Anyway, to get to the problem, simply: Harry died and the book should end, but it doesn’t because we pretend that he doesn’t die so he has the opportunity to save himself. That might seem a little dense, but I’ll explain.
Towards the end of the book Harry and Hermione are at the shore of a lake, witnessing dementors attacking Sirius Black from afar. Dementors then attack them as well. Harry, Hermione and Sirius are, nonetheless, saved by Future Harry. Dying Harry witnesses this, though not completely accurately, and he mistakes Future Harry as his own father. This is a particularly troubling and inexplicable example of a predestination paradox. Critically, Harry is saved by Future Harry; however, it is very important to understand that Future Harry can only come to be if Harry survives. If Harry, who has no one from his own time to save him, doesn’t survive the event of the dementors’ attack, he cannot possibly live to the point in time where he uses the Time-Turner to return in time and save himself. It is—unfortunately— very clear from Professor Snape’s account that Harry could not possibly have survived without the Patronus Charm that Future Harry casts, and therefore—again unfortunately—his survival depends on a Future Harry, and Harry, at this point, has no future.

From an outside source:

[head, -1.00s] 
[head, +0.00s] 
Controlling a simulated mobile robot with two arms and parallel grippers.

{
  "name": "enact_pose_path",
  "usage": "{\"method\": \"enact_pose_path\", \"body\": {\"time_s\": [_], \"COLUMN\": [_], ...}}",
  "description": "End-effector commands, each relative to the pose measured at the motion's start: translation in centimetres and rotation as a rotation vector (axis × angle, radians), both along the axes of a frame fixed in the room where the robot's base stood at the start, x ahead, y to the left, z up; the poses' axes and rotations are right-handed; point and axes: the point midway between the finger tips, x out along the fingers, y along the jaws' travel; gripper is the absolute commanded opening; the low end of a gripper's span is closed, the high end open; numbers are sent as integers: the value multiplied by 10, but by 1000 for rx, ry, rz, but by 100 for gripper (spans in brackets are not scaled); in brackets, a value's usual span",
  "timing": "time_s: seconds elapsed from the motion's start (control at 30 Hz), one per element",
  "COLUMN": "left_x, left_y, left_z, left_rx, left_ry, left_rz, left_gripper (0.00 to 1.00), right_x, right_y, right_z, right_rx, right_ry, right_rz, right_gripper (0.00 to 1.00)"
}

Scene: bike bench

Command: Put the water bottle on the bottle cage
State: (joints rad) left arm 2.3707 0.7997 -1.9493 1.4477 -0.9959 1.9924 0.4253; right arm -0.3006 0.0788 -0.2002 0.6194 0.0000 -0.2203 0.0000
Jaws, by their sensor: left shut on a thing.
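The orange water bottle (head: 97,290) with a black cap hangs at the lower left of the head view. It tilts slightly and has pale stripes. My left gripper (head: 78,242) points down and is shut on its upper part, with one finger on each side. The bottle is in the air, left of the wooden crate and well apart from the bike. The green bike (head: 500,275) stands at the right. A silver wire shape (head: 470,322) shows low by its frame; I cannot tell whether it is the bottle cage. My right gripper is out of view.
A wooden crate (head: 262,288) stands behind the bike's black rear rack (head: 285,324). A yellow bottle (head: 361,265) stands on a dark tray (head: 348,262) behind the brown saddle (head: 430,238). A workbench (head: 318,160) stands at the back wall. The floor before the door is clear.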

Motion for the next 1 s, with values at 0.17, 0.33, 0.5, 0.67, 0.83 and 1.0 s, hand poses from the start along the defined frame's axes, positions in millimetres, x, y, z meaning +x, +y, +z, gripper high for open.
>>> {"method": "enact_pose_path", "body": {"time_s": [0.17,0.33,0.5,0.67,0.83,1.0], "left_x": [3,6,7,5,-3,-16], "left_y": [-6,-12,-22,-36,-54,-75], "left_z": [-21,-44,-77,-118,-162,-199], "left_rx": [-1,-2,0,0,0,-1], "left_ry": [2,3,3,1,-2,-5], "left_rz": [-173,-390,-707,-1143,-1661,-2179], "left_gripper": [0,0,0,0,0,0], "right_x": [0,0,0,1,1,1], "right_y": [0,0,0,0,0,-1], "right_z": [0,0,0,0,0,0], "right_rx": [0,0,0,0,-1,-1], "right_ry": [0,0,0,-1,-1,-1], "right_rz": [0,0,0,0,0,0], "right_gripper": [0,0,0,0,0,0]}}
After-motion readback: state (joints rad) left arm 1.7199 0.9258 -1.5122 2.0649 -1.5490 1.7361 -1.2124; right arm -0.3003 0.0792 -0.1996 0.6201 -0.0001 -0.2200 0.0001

Sometimes a diagram is worth a thousand words:
A =============[C]====== B
C ====== [B]>>>
Event “A” is three hours before midnight (the supposed start of the events and the time the Time-Turner returns Harry and Hermione to). Event “C” is Harry dying to dementors. Event “B” is Harry and Hermione using the Time-Turner to go back in time. To make it from point A to point B, Harry must survive point C; however, Harry cannot survive point C without already having made it to point B and, only then, traveled back to point C to save himself.
This problem is very hard to overlook. It is the most fundamental problem, but it is certainly not the only problem.
In the case of Hagrid’s hippogryph, simply too much time passes between the event of the execution and the rescue. Consider that Harry and Hermione make it back in time and rescue the hippogryph: the hippogyph lives, and in the several hours that follow this, this becomes known. Again we are stuck with a predestination paradox. It is at dusk—let’s say nine o’clock for the sake of a timeline (I know it’s late! but we are told they travel three hours before nearly midnight with the Time-Turner)—that the hippogryph is to be executed yet it doesn’t die. In fact, nobody witnesses the hippogryph die, including Harry, Ron and Hermione. Everyone, of course, is forced to accept that it managed to free itself or was freed. If the hippogryph is known to survive, why then at just before midnight, when Hermione and Harry use the Time-Turner, would they ever consider freeing the hippogyph that everyone already knows escaped? It is more than likely that they would have heard of its escape. Or, for that matter, a better question is perhaps: why would Dumbledore even suggest that its life could be saved? It has already been saved by this time!
So, I’ve been facing frustration with this for hours, and I don’t think it had to be this way. While time-travel posses many problems, it is possible that it could have at least been ambiguous enough as to allowed room for plausibility. Maybe Snape could have saved Harry without the help of the Patronus Charm? Maybe Harry could have been alone at the lake with the dementors and Hermione could have done something to assure that he survived the event and thus enabled him to go back in time? In both cases the Patronus Charm might have appeared, perhaps to save Sirius Black from dying (which is to say becoming a sort of zombie, since they don’t kill the body just the self). Would that not be reason enough to travel back in time? Returning to the diagram, only Harry technically has to make it from A, through C, to B to go back an do any number of beneficial things at C. It is just critical that he live long enough to go back in time…
All in all, I just wish a little more were given to this. For being such a popular book and having so much potential in a quite rich storyline, I merely wish it were better worked out…
7 Comments
Hey man! If you had some trouble with the time travel in this book, I recommend you watch Back to the Future. It is “pretty good.” I don’t know if it is still out in theaters, but you can probably see it if you have a VCR. Even though time travel was a little “messed up” in HPatPoA I still liked it “pretty much.” I personally “can’t wait” until the next Harry Potter comes out because book four is going to be “really awesome.”
wow
=(^.^)=
get a life!!!!!! haha I hear you’re coming home soon!?
hmmm
Thanks Lizzy, and I am: the sixteenth of December!
why is “teddi” using quotations “on” the most random words?